When the inconsistent conduct prong is satisfied by substantial participation in litigation, we evaluate the prejudice prong by "considering] the length of delay in demanding arbitration and the expense incurred by [the] party [alleging prejudice] from participating in the litigation process." SH Contractors, 906 F.2d at 1514. We might also consider the extent of "[t]he use of pre-trial discovery procedures by a party seeking arbitration," to determine if the inconsistent conduct "sufficiently prejudice[d] the legal position of an opposing party so as to constitute a waiver of the party's right to arbitration." Stone, 898 F.2d at 1543.
Citibank takes issue with the district court's conclusion that it induced Stok, a small firm, to dedicate "significant human resources" to research and discovery tasks particular to litigation. Stok is deserving of sympathy for its misfortune. However, when considered in light of our waiver jurisprudence, the record does not support the district court's finding.
Citibank concedes that Stok may have suffered some prejudice when it expended time and resources preparing and filing an offer of judgment, reply, and notice of readiness for trial in state court. However, courts; have declined to find waiver in cases with similar or more extensive litigation activity. See, e.g., Hill v. Ricoh Ams. Corp., 603 F.3d 766, 772-76 (10th Cir. 2010); Patten Grading Paving, Inc. v. Skanska USA Building, Inc., 380 F.3d 200, 206-07 (4th Cir. 2004); Walker v. Bradford, 938 F.2d 575, 576-78 (5th Cir. 1991). Moreover, Stok has done little to demonstrate the amount of expenses incurred as a result of Citibank's conduct. In fact, when asked directly at oral argument, Stok could not point to any portion of the record that reveals either the amount of money it spent or the number of hours it dedicated to conducting litigation-specific discovery and preparing litigation-specific documents.
By comparison, in Stone v. E.F. Hutton Co., 898 F.2d 1542 (11th Cir. 1990), we deemed the right to arbitrate waived where the party seeking arbitration had delayed a year and eight months and "[d]uring this period of time, . . . engaged in discovery typical of a party preparing for trial." Id. at 1544. The defendant, who sought arbitration, had twice deposed the plaintiff; it had responded to the plaintiff's request for production; the plaintiff had submitted interrogatories and additional requests for production; each side had scheduled depositions; and the trial court had scheduled a discovery completion date, a conference, date, and potential trial dates. In light of all this pretrial activity, we held that "[significant prejudice to Plaintiff's legal position may be inferred from the extent of discovery conducted." Id.

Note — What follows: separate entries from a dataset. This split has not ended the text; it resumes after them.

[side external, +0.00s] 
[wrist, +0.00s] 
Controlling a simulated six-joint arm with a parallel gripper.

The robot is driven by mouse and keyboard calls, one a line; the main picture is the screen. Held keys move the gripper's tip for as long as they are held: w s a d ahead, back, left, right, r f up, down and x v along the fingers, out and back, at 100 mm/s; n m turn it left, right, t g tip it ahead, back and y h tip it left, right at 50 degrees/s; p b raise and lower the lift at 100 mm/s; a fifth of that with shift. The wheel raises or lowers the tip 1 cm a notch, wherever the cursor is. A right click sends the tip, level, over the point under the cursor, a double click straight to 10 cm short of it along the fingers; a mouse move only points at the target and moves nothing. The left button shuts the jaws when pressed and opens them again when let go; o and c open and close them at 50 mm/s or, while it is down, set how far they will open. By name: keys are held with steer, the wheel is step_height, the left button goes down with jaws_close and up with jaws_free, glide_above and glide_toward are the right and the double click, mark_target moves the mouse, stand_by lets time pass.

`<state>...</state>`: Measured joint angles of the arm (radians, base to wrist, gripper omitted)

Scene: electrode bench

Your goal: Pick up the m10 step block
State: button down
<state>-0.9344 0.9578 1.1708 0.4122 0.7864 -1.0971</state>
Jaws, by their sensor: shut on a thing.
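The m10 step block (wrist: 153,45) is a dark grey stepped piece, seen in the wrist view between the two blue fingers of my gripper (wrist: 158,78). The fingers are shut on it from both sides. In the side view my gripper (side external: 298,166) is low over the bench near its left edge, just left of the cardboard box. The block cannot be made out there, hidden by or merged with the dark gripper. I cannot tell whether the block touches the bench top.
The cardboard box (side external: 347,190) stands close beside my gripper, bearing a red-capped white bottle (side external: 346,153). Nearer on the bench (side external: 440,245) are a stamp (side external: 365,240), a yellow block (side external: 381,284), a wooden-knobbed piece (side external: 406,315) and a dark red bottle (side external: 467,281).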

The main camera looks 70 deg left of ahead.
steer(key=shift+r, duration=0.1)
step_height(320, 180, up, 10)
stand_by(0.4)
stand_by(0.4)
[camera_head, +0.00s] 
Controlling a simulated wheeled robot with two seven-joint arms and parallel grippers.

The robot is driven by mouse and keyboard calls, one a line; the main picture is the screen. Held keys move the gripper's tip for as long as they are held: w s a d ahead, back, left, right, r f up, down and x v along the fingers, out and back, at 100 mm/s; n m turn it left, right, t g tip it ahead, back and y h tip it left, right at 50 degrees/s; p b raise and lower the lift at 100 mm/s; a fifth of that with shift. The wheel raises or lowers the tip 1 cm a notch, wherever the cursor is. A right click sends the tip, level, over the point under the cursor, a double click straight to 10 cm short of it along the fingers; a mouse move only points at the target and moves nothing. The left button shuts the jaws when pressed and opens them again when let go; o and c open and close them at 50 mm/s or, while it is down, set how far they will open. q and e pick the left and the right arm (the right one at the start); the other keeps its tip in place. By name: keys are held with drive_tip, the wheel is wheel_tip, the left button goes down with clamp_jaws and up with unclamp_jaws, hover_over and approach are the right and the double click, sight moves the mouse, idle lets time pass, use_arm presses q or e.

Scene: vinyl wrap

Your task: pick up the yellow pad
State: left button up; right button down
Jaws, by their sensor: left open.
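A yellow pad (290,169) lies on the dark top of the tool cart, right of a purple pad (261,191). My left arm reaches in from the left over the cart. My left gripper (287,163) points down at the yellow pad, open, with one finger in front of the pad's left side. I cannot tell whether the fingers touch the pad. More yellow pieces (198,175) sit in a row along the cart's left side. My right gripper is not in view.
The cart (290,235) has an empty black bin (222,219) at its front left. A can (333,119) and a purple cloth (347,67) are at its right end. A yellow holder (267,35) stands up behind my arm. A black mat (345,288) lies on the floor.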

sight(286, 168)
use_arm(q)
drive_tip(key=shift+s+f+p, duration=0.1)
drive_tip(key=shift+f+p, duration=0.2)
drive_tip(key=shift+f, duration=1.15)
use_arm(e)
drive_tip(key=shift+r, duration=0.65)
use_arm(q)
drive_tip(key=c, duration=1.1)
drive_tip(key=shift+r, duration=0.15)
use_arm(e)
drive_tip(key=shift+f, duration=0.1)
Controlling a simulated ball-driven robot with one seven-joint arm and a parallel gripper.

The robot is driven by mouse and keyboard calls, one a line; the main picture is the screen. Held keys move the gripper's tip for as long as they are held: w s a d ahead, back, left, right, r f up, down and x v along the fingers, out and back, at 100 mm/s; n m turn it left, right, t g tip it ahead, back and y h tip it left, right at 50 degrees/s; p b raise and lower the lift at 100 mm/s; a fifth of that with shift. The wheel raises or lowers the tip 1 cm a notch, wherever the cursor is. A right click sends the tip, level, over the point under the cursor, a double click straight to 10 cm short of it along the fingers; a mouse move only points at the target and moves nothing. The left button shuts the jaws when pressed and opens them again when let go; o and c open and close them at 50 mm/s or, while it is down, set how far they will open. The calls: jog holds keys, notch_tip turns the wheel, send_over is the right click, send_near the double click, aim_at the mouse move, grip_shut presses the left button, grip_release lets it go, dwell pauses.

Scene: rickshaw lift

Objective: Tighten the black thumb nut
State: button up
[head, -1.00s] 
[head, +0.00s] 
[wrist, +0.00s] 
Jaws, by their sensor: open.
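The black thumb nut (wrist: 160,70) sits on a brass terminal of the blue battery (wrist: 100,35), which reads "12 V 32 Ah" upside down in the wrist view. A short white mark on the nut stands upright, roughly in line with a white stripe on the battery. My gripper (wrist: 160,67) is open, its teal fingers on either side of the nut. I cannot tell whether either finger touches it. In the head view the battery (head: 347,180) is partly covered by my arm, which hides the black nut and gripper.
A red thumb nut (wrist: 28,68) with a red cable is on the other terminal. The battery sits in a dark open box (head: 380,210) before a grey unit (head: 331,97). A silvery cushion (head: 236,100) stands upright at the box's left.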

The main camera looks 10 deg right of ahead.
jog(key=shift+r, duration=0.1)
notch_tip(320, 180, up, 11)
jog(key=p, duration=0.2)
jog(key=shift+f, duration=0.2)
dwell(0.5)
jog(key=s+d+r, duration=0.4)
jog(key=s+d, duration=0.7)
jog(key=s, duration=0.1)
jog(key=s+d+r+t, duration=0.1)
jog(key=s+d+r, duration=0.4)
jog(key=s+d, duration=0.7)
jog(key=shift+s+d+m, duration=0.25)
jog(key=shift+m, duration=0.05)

In S H Contractors, Inc. v. A.J. Taft Coal Co., 906 F.2d 1507 (11th Cir. 1990), S H had waited eight months before demanding arbitration. Id. at 1514. During that period, the opposing party, Taft, had filed a motion to dismiss and opposition to S H's own motion for discovery. Id. SH, meanwhile, had deposed five of Taft's employees (totaling approximately 430 pages) prior to demanding arbitration. Id. In light of these circumstances, we held that "as a matter of law, Taft was prejudiced by S H s delay in demanding arbitration and by its invocation of the litigation process." Id.
Additionally, the brevity of Citibank's one-month delay in invoking its right to arbitrate further supports our prejudice determination. When little meaningful litigation has taken place, this Court has declined to find waiver from even longer delays. In Benoay v. Prudential-Bache Sec, Inc., 805 F.2d 1437 (11th Cir. 1986), for example, we held that a party had not waived its right to arbitrate when the "motion to compel arbitration was made approximately ten weeks after [its] right to arbitrate accrued" and "[n]o discovery took place during that period." Id. at 1440; cf. Morewitz, 62 F.3d at 1366 (finding prejudice where the party asserting waiver demonstrated that its adversary allowed, at a minimum, five years to pass — the time between the liability action and the enforcement action — before invoking its right to arbitrate); SH Contractors, 906 F.2d at 1514 (same after eight month delay); Stone, 898 F.2d at 1544 (holding that a party had waived its right to arbitrate after a one year and eight month delay).
In light of the jurisprudence of this and other circuits, Stok did not carry its burden by demonstrating prejudice sufficient to warrant the district court's waiver determination.
For these reasons, the record does not support a finding that Citibank waived its right to arbitrate its dispute with Stok, Therefore, we REVERSE and REMAND for further proceedings consistent with this opinion.
Citibank requests that we instruct the district court to compel arbitration. However, the district court disposed of Citibank's petition solely on waiver grounds. In light of the fact that the district court is yet to rule on other issues relevant to the arbitrability of the underlying dispute — the validity of the arbitration clause and whether the claims raised by Stok fall within the clause's scope, for instance — we decline to issue the requested instruction. The better course is to leave these unresolved issues for the district court to evaluate in the first instance.